O sea que la una e indivisible, pregonada por décadas, era quizás una cortina de humo para asegurarse no solo esos cuatro mil kilómetros, sino seguir avanzando en épocas en que la influencia haitiana llegó por el sur hasta Azua y por el norte hasta Santiago.. El dictador Rafael Trujillo, por la Ley 319 del 19 de julio de 1943, dominicanizó cientos de nombres haitianos que existían en ese momento para designar poblaciones, parajes, ríos, valles, y tan lejos de la frontera como Gaspar Hernández, Cruz que era Gen, también en Jánico, Vidal Pichardo por Sui, en San Cristóbal, Dubeau por Mañanguí y Juan Barón por Ñagá.
Desde 1861 hasta 1929, todos los mapas de la isla confeccionados por dominicanos señalaban los territorios ocupados por los haitianos como sombreados hasta el tratado del 21 de enero de 1929, y con esa frontera después que el tratado fuera ratificado, aumentaron los trabajos de dominicanización de la frontera.
Hasta la muerte de Trujillo, la región fronteriza se consideraba como un lugar de castigo para militares y civiles, que el gobierno de turno los mandaba a trabajar a la zona, pese a todos los proyectos que estaban en marcha, pero luego ocurrió la desolación dominicana, abandonando la zona que fue ocupada pacíficamente por familias haitianas y hacen lo que hacían en su territorio para despojar a la tierra de su vegetación, notándose el contraste entre la exuberancia de los bosques de pino de la Sierra de Bahoruco con la continuación de los suelos yermos al lado occidental de esa sierra.
La frontera dejó de ser lugar de castigo para convertirse a partir de 1980 en el lugar de negocio más rentable de la isla, cuando la corrupción se entronizó en ambos países y la porosidad de la frontera, a medida que avanzaba el desarrollo dominicano, se fue convirtiendo en un atractivo para encontrar trabajo y tránsito imparable de haitianos y de mercancías.

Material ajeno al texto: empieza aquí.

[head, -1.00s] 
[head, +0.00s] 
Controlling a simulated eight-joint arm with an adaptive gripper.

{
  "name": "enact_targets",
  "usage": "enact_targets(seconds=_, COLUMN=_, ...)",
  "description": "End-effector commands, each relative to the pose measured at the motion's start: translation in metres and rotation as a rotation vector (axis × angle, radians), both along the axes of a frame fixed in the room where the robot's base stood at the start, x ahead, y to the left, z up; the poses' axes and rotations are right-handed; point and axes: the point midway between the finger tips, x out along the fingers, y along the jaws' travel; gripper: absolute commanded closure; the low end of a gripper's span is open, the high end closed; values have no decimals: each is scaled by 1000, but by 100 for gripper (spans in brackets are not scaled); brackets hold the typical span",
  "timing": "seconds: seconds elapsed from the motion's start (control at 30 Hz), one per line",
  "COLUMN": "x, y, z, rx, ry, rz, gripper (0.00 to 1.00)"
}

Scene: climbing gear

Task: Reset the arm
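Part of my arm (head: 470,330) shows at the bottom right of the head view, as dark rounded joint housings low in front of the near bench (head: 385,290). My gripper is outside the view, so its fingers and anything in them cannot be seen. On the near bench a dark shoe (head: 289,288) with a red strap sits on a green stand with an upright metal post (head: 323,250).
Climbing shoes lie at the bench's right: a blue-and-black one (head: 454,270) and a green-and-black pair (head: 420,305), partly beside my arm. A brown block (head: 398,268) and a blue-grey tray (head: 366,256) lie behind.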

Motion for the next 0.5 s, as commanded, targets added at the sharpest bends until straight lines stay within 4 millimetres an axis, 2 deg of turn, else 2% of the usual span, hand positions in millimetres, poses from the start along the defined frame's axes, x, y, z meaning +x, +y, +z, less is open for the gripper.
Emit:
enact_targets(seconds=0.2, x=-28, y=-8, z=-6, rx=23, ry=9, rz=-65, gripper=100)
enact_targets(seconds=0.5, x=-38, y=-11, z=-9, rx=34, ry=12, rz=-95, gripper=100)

Pese a que se anuncian detenciones de más 40 mil ilegales occidentales que son devueltos, revela la gravedad del asunto que desborda la capacidad dominicana a la hora que sea necesario iniciar las repatriaciones de los ilegales, cuya logística para cualquier mente sensata es abrumadora, frente al hecho de que el país no tiene recursos de ningún tipo para tal tarea, y al mismo tiempo, enfrentar la realidad de una frontera inexistente.